The Bible tells us that winter came because someone once did something very, very bad. People have been paying for it ever since. I speak from experience. I lived for a decade in Chicago, which was founded when a group of people from NewYork said, "The crime and the poverty are good, but we'd like it colder."

A Wintry Spirituality

Regardless of what you may feel about the meteorological season, I want us to think about a kind of winter of the soul. Spiritual winter.

You may be able to relocate to some part of the world where you can avoid cold weather, but there is no place you can move to escape spiritual winter. Theologian Martin E. Marty wrote a book of reflections about the terminal illness and loss of his beloved wife. He said one of the resources human beings need is what he calls "a wintry spirituality" for times when the warmth and joy is taken away from us and a sunny disposition is not enough to bring them back.

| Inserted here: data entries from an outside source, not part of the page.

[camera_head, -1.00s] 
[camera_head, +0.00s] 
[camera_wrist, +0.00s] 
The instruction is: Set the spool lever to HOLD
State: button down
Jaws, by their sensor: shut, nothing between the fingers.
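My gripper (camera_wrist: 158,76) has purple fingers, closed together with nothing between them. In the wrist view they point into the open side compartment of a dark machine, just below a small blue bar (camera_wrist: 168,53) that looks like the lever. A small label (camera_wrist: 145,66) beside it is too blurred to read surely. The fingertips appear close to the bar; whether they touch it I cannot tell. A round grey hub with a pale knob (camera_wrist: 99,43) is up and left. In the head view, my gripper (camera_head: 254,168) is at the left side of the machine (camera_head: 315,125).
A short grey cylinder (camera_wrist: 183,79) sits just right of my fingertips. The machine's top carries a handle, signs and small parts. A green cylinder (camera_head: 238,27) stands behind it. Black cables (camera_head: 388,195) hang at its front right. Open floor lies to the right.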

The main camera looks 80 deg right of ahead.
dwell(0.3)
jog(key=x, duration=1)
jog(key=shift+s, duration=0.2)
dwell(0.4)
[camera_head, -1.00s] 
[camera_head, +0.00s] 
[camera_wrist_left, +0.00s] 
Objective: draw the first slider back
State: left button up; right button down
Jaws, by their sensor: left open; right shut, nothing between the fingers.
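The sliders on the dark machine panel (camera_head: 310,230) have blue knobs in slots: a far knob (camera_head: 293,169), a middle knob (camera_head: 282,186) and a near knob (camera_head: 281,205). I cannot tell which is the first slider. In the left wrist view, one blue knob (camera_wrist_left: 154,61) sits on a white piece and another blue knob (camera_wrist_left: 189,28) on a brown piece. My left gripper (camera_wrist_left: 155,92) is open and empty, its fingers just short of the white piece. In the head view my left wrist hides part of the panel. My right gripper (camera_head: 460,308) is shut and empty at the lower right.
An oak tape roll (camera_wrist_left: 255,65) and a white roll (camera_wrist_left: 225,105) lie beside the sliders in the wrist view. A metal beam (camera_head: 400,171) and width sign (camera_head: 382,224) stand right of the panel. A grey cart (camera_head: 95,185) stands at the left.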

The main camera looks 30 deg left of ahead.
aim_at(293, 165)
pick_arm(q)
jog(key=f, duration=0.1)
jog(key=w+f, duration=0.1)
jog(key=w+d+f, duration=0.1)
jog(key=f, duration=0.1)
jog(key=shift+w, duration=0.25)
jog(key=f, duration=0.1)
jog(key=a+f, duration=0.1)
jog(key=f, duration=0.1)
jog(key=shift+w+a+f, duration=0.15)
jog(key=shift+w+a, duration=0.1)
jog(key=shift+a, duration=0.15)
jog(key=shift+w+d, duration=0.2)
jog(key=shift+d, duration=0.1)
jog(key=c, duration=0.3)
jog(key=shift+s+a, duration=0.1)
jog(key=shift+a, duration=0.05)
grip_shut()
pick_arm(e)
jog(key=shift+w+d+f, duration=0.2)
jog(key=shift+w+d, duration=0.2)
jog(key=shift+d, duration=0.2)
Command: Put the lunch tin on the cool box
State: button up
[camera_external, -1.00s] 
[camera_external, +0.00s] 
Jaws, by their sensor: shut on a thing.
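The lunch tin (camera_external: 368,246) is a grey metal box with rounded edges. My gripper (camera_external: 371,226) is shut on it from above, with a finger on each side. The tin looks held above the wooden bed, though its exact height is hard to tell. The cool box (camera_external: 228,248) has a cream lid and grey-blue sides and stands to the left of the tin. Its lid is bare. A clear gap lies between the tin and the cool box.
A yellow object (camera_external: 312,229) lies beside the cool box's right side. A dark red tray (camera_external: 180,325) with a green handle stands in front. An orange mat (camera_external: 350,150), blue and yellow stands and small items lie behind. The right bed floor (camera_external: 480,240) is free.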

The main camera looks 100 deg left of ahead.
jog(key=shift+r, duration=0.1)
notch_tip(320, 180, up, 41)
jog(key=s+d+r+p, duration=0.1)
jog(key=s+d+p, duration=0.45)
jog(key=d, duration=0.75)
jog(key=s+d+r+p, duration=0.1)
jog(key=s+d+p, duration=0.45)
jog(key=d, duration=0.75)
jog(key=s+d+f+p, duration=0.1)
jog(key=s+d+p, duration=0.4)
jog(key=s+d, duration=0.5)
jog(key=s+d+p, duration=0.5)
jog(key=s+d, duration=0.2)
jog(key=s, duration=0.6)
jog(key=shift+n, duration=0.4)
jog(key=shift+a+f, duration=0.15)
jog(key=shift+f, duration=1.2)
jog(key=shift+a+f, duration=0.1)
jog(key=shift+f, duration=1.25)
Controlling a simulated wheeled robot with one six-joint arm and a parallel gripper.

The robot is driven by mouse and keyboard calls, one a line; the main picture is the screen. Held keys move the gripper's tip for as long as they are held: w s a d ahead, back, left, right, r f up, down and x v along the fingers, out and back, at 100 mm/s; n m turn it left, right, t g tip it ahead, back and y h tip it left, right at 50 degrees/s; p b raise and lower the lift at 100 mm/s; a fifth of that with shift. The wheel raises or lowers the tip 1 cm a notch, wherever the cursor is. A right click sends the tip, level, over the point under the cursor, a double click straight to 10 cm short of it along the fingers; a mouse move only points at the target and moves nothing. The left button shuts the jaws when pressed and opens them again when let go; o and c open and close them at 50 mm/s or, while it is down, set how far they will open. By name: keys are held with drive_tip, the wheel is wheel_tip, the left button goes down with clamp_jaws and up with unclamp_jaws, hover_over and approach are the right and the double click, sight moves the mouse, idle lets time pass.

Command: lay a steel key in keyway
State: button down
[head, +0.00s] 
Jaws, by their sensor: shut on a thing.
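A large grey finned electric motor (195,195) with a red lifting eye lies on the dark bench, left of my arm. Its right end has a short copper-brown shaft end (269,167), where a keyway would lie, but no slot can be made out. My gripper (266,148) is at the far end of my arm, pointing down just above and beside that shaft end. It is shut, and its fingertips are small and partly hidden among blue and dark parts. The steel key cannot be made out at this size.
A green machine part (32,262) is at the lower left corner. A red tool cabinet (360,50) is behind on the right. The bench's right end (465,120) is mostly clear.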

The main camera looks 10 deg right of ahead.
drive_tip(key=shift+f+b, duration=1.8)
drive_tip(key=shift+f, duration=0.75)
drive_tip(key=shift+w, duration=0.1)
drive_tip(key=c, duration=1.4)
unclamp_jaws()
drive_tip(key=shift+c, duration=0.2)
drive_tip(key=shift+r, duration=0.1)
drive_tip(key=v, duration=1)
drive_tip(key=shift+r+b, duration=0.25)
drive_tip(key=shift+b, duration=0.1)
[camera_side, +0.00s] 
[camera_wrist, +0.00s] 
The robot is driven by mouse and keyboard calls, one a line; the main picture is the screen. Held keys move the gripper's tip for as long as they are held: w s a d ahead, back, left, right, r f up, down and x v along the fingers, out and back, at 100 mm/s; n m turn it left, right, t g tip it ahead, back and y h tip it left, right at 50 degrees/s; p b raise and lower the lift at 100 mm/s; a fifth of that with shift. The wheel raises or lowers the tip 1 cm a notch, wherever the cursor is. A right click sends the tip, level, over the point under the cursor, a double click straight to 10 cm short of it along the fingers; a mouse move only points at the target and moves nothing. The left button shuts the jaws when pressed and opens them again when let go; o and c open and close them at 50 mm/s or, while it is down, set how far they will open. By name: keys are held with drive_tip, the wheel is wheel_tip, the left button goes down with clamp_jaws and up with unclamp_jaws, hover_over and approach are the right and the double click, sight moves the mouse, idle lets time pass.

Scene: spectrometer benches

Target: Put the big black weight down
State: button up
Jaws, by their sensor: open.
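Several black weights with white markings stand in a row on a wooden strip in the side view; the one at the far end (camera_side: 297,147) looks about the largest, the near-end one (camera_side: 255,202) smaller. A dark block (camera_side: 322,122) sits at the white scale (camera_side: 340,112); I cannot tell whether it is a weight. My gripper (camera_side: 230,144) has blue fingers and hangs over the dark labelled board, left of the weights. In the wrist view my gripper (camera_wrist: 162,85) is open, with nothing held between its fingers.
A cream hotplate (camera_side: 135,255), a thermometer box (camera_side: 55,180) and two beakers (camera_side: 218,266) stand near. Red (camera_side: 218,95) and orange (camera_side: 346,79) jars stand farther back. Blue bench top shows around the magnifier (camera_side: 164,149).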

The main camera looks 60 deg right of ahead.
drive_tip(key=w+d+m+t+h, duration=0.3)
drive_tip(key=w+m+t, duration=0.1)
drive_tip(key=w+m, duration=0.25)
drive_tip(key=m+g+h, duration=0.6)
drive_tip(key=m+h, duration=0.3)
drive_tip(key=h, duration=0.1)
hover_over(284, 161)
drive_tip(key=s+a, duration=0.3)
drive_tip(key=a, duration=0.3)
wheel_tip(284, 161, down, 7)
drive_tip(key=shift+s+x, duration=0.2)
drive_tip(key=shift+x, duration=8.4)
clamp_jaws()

We need a way of holding on to God when it feels as if God has let go of us.

Winter may come when someone has lost a job or experienced vocational failure. They feel a deep sense of sadness, even shame. They are not sure, without this job, who they are anymore.

Winter may arrive the day the word comes back from the doctor's lab that the test was positive. All the dreams you took for granted — that you will watch your kids grow up and get married, that you will grow old with your spouse and die when you're good and ready — suddenly torture you with the thought that you won't be there to see them fulfilled.